• [DATASET CONTENT]
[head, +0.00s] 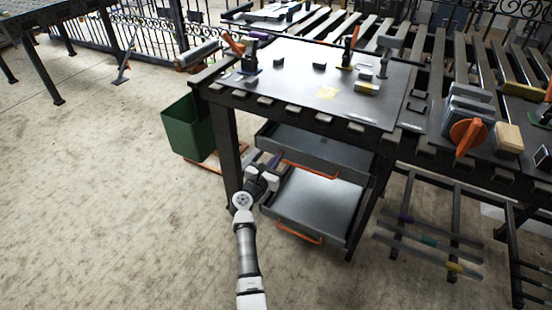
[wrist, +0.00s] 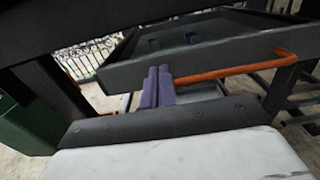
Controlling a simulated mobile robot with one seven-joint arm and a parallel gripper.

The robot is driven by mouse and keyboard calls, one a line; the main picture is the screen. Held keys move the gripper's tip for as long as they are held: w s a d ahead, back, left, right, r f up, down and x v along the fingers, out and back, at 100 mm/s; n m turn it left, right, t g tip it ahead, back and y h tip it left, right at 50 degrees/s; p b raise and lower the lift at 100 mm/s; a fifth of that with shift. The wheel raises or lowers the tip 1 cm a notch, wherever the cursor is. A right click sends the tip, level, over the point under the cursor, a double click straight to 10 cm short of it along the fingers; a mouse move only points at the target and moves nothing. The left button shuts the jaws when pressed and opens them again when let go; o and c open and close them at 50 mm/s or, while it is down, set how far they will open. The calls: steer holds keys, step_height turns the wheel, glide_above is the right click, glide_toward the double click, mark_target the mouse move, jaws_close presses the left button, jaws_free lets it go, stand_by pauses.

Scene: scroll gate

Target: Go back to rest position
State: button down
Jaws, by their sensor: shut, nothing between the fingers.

• [AIM OF THE EXERCISE] Make an exact copy of all the material, but keep the pictures out of it.

• [TASK RESPONSE]
[head, +0.00s] 
[wrist, +0.00s] 
Controlling a simulated mobile robot with one seven-joint arm and a parallel gripper.

The robot is driven by mouse and keyboard calls, one a line; the main picture is the screen. Held keys move the gripper's tip for as long as they are held: w s a d ahead, back, left, right, r f up, down and x v along the fingers, out and back, at 100 mm/s; n m turn it left, right, t g tip it ahead, back and y h tip it left, right at 50 degrees/s; p b raise and lower the lift at 100 mm/s; a fifth of that with shift. The wheel raises or lowers the tip 1 cm a notch, wherever the cursor is. A right click sends the tip, level, over the point under the cursor, a double click straight to 10 cm short of it along the fingers; a mouse move only points at the target and moves nothing. The left button shuts the jaws when pressed and opens them again when let go; o and c open and close them at 50 mm/s or, while it is down, set how far they will open. The calls: steer holds keys, step_height turns the wheel, glide_above is the right click, glide_toward the double click, mark_target the mouse move, jaws_close presses the left button, jaws_free lets it go, stand_by pauses.

Scene: scroll gate

Target: Go back to rest position
State: button down
Jaws, by their sensor: shut, nothing between the fingers.

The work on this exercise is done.